══ Dataset entries ══

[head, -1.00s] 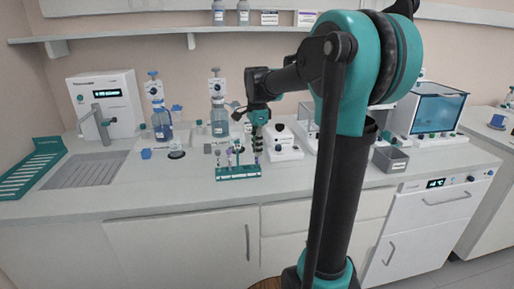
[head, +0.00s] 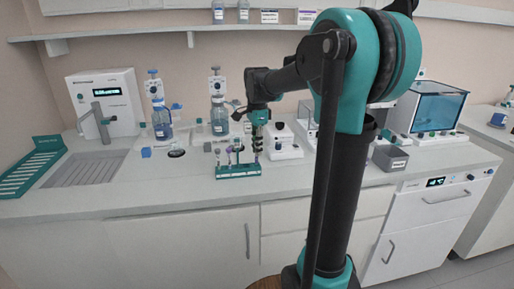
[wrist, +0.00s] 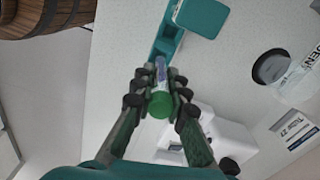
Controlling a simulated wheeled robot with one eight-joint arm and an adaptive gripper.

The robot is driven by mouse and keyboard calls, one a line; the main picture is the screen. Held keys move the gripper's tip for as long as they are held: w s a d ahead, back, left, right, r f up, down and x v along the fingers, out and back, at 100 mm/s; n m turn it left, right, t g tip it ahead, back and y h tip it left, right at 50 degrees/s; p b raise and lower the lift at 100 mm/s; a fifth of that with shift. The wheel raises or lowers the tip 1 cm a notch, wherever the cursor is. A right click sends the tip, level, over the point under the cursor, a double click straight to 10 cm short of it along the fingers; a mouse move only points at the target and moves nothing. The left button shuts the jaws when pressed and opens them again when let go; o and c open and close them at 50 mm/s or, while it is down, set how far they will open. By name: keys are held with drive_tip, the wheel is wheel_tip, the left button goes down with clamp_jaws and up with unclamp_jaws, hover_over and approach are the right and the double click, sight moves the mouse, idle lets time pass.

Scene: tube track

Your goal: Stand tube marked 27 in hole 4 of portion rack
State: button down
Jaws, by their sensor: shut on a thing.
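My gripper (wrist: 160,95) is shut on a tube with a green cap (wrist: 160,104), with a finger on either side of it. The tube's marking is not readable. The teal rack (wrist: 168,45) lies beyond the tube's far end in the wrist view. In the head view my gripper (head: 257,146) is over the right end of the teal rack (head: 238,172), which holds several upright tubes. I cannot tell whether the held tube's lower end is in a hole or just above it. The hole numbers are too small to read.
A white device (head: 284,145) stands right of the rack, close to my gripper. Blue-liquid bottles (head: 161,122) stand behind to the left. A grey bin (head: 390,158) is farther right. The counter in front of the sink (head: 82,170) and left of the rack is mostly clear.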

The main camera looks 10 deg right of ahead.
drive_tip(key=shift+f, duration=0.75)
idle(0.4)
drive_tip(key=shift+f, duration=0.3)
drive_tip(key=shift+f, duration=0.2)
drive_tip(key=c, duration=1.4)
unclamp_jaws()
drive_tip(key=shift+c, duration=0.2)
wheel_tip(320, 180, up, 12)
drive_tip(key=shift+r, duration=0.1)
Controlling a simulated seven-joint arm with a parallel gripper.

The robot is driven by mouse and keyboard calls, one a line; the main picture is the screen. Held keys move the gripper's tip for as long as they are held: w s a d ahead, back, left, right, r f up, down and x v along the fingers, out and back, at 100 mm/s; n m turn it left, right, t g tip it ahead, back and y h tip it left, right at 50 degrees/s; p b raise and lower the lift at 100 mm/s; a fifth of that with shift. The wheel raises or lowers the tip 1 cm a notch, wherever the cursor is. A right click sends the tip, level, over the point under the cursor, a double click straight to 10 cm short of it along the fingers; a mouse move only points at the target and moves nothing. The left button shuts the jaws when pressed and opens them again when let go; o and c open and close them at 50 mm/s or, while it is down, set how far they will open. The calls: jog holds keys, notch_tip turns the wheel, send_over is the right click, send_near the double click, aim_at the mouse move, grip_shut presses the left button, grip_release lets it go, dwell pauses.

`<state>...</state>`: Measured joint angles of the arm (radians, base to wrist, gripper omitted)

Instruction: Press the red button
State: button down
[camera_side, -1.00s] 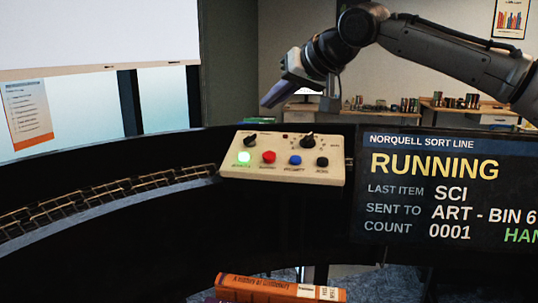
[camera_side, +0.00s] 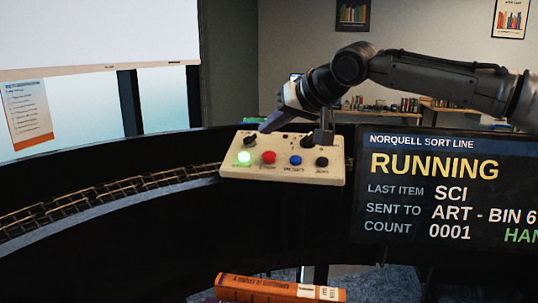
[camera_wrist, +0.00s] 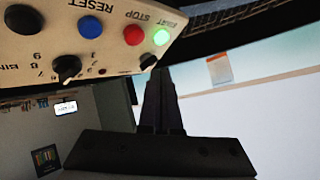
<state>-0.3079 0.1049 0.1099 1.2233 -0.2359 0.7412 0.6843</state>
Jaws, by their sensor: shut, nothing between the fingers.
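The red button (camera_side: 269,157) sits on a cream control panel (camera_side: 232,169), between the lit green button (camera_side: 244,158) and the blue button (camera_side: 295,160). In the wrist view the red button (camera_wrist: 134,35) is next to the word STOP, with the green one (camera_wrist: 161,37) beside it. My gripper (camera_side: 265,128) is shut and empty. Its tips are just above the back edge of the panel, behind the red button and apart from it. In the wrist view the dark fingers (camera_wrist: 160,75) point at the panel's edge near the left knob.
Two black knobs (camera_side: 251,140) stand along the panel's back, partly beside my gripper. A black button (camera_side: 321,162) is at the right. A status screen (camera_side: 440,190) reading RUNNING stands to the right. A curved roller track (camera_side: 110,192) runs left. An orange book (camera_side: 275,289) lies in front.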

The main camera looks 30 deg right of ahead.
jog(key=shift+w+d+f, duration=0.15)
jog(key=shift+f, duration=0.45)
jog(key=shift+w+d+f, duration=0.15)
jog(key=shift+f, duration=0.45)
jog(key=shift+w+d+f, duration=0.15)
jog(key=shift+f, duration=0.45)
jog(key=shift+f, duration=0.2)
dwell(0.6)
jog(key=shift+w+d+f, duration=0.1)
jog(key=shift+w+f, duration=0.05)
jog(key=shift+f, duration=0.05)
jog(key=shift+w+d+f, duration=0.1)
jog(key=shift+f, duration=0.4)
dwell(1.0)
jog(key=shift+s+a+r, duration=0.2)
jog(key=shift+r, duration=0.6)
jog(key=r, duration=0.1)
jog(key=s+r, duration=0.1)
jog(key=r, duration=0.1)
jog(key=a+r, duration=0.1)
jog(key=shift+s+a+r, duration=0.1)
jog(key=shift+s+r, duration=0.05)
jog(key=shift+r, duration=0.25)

═══

Work to do: Reproduce every record word for word. The copy must contain no pictures.

Solution:
[head, -1.00s] 
[head, +0.00s] 
[wrist, +0.00s] 
Controlling a simulated wheeled robot with one eight-joint arm and an adaptive gripper.

The robot is driven by mouse and keyboard calls, one a line; the main picture is the screen. Held keys move the gripper's tip for as long as they are held: w s a d ahead, back, left, right, r f up, down and x v along the fingers, out and back, at 100 mm/s; n m turn it left, right, t g tip it ahead, back and y h tip it left, right at 50 degrees/s; p b raise and lower the lift at 100 mm/s; a fifth of that with shift. The wheel raises or lowers the tip 1 cm a notch, wherever the cursor is. A right click sends the tip, level, over the point under the cursor, a double click straight to 10 cm short of it along the fingers; a mouse move only points at the target and moves nothing. The left button shuts the jaws when pressed and opens them again when let go; o and c open and close them at 50 mm/s or, while it is down, set how far they will open. By name: keys are held with drive_tip, the wheel is wheel_tip, the left button goes down with clamp_jaws and up with unclamp_jaws, hover_over and approach are the right and the double click, sight moves the mouse, idle lets time pass.

Scene: tube track

Your goal: Stand tube marked 27 in hole 4 of portion rack
State: button down
Jaws, by their sensor: shut on a thing.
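My gripper (wrist: 160,95) is shut on a tube with a green cap (wrist: 160,104), with a finger on either side of it. The tube's marking is not readable. The teal rack (wrist: 168,45) lies beyond the tube's far end in the wrist view. In the head view my gripper (head: 257,146) is over the right end of the teal rack (head: 238,172), which holds several upright tubes. I cannot tell whether the held tube's lower end is in a hole or just above it. The hole numbers are too small to read.
A white device (head: 284,145) stands right of the rack, close to my gripper. Blue-liquid bottles (head: 161,122) stand behind to the left. A grey bin (head: 390,158) is farther right. The counter in front of the sink (head: 82,170) and left of the rack is mostly clear.

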The main camera looks 10 deg right of ahead.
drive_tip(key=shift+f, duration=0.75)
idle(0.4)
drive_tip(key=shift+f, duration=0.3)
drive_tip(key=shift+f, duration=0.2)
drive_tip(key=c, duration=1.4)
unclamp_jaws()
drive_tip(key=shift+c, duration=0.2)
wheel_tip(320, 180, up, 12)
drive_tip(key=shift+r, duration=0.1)
Controlling a simulated seven-joint arm with a parallel gripper.

The robot is driven by mouse and keyboard calls, one a line; the main picture is the screen. Held keys move the gripper's tip for as long as they are held: w s a d ahead, back, left, right, r f up, down and x v along the fingers, out and back, at 100 mm/s; n m turn it left, right, t g tip it ahead, back and y h tip it left, right at 50 degrees/s; p b raise and lower the lift at 100 mm/s; a fifth of that with shift. The wheel raises or lowers the tip 1 cm a notch, wherever the cursor is. A right click sends the tip, level, over the point under the cursor, a double click straight to 10 cm short of it along the fingers; a mouse move only points at the target and moves nothing. The left button shuts the jaws when pressed and opens them again when let go; o and c open and close them at 50 mm/s or, while it is down, set how far they will open. The calls: jog holds keys, notch_tip turns the wheel, send_over is the right click, send_near the double click, aim_at the mouse move, grip_shut presses the left button, grip_release lets it go, dwell pauses.

`<state>...</state>`: Measured joint angles of the arm (radians, base to wrist, gripper omitted)

Instruction: Press the red button
State: button down
[camera_side, -1.00s] 
[camera_side, +0.00s] 
[camera_wrist, +0.00s] 
<state>-0.3079 0.1049 0.1099 1.2233 -0.2359 0.7412 0.6843</state>
Jaws, by their sensor: shut, nothing between the fingers.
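The red button (camera_side: 269,157) sits on a cream control panel (camera_side: 232,169), between the lit green button (camera_side: 244,158) and the blue button (camera_side: 295,160). In the wrist view the red button (camera_wrist: 134,35) is next to the word STOP, with the green one (camera_wrist: 161,37) beside it. My gripper (camera_side: 265,128) is shut and empty. Its tips are just above the back edge of the panel, behind the red button and apart from it. In the wrist view the dark fingers (camera_wrist: 160,75) point at the panel's edge near the left knob.
Two black knobs (camera_side: 251,140) stand along the panel's back, partly beside my gripper. A black button (camera_side: 321,162) is at the right. A status screen (camera_side: 440,190) reading RUNNING stands to the right. A curved roller track (camera_side: 110,192) runs left. An orange book (camera_side: 275,289) lies in front.

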The main camera looks 30 deg right of ahead.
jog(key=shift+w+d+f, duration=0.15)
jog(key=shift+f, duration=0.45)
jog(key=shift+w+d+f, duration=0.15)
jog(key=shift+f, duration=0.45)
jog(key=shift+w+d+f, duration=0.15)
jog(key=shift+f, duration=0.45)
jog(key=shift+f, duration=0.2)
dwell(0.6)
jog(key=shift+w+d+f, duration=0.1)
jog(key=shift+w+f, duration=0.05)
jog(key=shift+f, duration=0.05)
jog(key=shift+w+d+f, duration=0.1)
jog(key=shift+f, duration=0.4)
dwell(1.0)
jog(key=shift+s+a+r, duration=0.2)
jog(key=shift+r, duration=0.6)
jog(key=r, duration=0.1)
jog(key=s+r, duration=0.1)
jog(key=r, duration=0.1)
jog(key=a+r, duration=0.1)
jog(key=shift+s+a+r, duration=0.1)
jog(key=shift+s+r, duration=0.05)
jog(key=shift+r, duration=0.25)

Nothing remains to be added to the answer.